THE INTERNET has changed the manner in which companies conduct business. It has revolutionised the way they communicate both internally and externally via e-mail and corporate web sites and the manner in which business is conducted with partners, suppliers and customers. Research firm IDC estimates that the number of users of Internet commerce procurement applications will grow from six lakhs in 1999 to 250 million by 2003. Appropriately, the apex professional body, Indian Institute of Materials Management (IIMM), has chosen the theme of e-business for this year's Materials Management Day being observed on April 23.

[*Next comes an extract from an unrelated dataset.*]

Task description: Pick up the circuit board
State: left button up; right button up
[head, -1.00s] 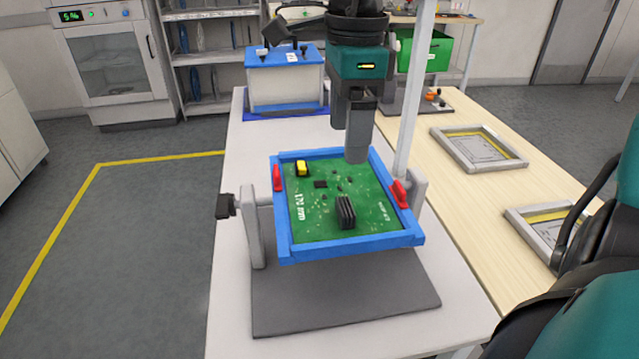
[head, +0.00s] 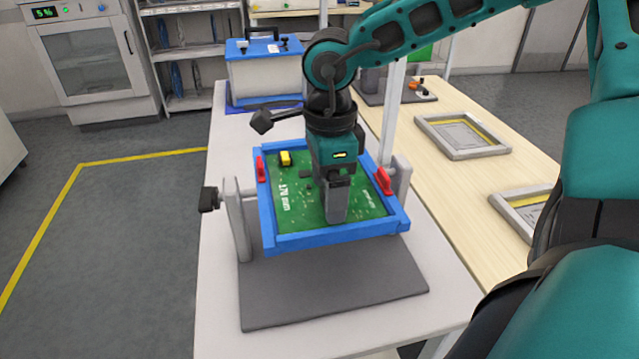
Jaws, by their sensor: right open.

We seem to be entering that phase in the adoption of Internet technologies, where the hype and media attention is giving way to the application of technology tools for serious business purposes. Some of the visible aspects of this silent revolution is the sudden appearance of multicoloured plastic pipes sticking out of corners of city streets and junctions of roads, pieces of the thousands of miles of fibre optic cables being laid out across the country by corporates such as Reliance Infotech. In fact, a few years ago Mr. Shiv Nadar, co-founder of HCL, had stated that if we were able to create an information network as extensive as the Indian Railways by laying fibre optic cables along the tracks, and have business conducted by transmitting data along these channels, the working capital that would be released as a result of the efficiencies of operations over 12 months would be equivalent to the entire external debt of this country! That's the power of e-business.

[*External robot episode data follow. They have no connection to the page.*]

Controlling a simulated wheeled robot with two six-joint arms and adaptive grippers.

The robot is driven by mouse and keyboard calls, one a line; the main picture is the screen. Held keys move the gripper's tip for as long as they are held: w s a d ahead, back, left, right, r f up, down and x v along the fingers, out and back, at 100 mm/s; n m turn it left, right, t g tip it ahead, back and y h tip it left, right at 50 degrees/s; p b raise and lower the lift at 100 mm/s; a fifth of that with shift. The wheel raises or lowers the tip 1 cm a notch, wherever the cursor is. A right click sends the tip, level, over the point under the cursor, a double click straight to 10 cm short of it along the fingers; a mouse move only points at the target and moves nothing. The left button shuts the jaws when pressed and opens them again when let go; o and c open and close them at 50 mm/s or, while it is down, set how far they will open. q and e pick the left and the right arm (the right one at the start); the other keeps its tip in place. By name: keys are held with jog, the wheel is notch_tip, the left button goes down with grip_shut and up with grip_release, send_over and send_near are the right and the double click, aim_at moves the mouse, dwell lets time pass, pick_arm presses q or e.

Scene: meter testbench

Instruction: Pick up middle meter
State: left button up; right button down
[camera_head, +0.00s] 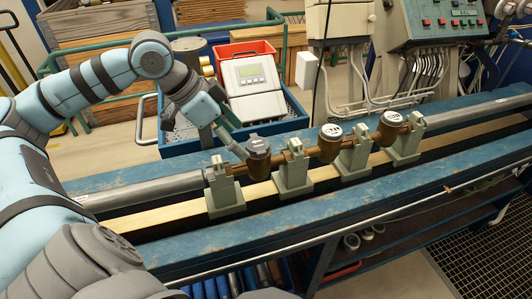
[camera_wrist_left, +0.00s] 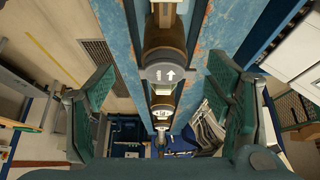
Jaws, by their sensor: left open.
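Three brown meters sit in a row on the pipe line of the bench. The left meter (camera_head: 258,160) has a dark grey cap. The middle meter (camera_head: 329,146) and the right meter (camera_head: 388,130) have white faces. My left gripper (camera_head: 236,141) is open and empty, just left of the left meter. In the left wrist view its two green fingers (camera_wrist_left: 165,100) are spread wide. The grey-capped meter (camera_wrist_left: 165,73) shows between them, with white-faced meters (camera_wrist_left: 162,113) farther along the line. I cannot tell whether a finger touches anything. My right gripper is not in view.
Grey-green clamp supports (camera_head: 293,172) stand between the meters. A blue rail (camera_head: 330,194) runs along the front of the bench. Behind stand a white device with a screen (camera_head: 253,85), a red bin (camera_head: 236,49) and a control panel (camera_head: 440,20) with cables below it.

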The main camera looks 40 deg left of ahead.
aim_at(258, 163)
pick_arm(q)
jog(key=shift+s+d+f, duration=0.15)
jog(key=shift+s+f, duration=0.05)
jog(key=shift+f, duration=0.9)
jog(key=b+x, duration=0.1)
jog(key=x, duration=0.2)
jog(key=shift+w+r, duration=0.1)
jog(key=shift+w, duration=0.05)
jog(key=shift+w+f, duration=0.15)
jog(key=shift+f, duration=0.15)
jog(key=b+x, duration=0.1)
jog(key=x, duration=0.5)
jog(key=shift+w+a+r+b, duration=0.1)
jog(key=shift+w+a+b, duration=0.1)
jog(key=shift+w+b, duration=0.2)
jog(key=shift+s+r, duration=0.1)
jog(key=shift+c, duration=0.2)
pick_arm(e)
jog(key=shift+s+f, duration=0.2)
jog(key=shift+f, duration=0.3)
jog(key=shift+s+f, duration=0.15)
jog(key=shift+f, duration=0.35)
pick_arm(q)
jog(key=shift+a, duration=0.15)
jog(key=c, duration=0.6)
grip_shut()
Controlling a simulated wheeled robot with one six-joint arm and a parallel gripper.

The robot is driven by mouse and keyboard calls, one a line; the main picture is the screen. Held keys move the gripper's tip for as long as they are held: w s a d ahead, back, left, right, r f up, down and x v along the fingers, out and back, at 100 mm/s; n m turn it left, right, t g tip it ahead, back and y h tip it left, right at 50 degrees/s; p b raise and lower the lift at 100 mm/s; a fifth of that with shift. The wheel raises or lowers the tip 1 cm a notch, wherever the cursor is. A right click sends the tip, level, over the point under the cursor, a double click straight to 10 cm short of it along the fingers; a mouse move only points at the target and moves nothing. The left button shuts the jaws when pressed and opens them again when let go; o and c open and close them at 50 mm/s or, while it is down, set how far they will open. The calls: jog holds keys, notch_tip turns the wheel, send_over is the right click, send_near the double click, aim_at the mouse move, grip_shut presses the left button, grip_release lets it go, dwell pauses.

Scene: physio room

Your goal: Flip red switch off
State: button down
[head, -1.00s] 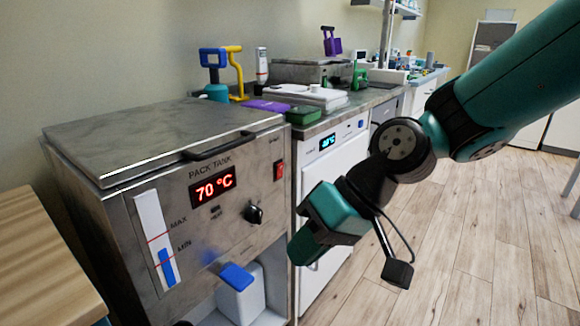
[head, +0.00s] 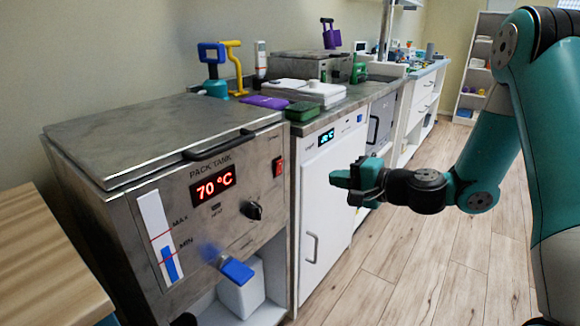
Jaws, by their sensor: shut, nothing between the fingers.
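The red switch (head: 277,167) is on the right side of the pack tank's steel front panel (head: 225,223), beside the red 70 °C display (head: 213,186). It is small, and I cannot tell its position. My gripper (head: 336,178) is shut and empty. It points left toward the tank, to the right of the switch and apart from it, in front of the white cabinet. Nothing covers the switch.
A black knob (head: 253,210) sits below and left of the switch. The tank lid has a black handle (head: 218,146). A white container with a blue cap (head: 237,271) stands under the panel. A white cabinet (head: 322,205) adjoins the tank. The wooden floor (head: 405,275) is clear.

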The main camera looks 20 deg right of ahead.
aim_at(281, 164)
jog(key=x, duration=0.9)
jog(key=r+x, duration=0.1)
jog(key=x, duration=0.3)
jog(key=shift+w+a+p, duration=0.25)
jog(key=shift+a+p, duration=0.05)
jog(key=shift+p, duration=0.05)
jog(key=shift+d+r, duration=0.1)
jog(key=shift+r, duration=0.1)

The key benefit therefore of e-business is in creating efficiencies and productivity, a much needed ingredient for Indian business to remain competitive in the new borderless world economy. With WTO implementation around the corner, and the threat of Asian competitors, especially China stormtrooping into the Indian domestic market, many Indian companies are looking at e-business as a tool to drive those efficiencies in all aspects of the supply chain. The last one year has seen a large number of Indian banks, (ICICI, HDFC, SBI) public sector companies (Maruti Udyog, ITI, and BHEL), private sector companies (Tisco, HLL, and Mico) take significant strides in adopting e-business to generate supply chain efficiencies.

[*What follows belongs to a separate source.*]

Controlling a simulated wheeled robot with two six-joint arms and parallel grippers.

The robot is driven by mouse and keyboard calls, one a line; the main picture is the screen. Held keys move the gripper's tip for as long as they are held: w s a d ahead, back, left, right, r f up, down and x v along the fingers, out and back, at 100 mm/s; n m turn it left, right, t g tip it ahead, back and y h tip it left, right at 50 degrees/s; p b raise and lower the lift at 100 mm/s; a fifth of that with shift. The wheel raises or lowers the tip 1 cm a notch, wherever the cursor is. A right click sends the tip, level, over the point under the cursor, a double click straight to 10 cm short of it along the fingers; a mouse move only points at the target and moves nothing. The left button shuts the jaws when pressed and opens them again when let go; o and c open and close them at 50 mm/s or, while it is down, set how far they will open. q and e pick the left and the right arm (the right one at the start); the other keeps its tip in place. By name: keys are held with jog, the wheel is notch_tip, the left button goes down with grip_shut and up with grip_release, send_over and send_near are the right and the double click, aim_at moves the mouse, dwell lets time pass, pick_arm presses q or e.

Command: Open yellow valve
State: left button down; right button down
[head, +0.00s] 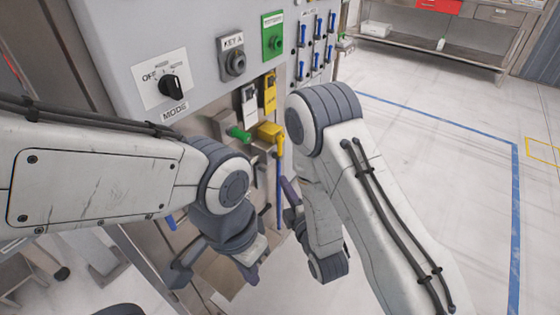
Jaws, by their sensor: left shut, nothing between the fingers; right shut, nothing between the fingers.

Materials management in general and specifically procurement is an area where the use of combinations of Internet technologies can drive major efficiencies. The most successful companies in the coming years will be those that can effectively control costs and continually improve employee productivity. Research indicates that Internet-based procurement automation (electronic procurement) can effectively deliver the necessary leverage required to achieve significant results in both of these areas.

So how exactly does this happen? What are the benefits that e- procurement can deliver? What are the criteria that an effective e-procurement system should meet? Some of these issues are examined here.

All companies need to purchase the items employees require to do their jobs; office supplies, furniture, personal computers, and travel and stationery. Worldwide the value of corporate purchasing of this type of item (sometimes referred to as indirect goods and services) is estimated at $400 billion annually. Surveys have shown that over 95 per cent of all goods and services acquired by corporations are purchased using paper based processes. These processes are designed to manage purchasing and associated costs.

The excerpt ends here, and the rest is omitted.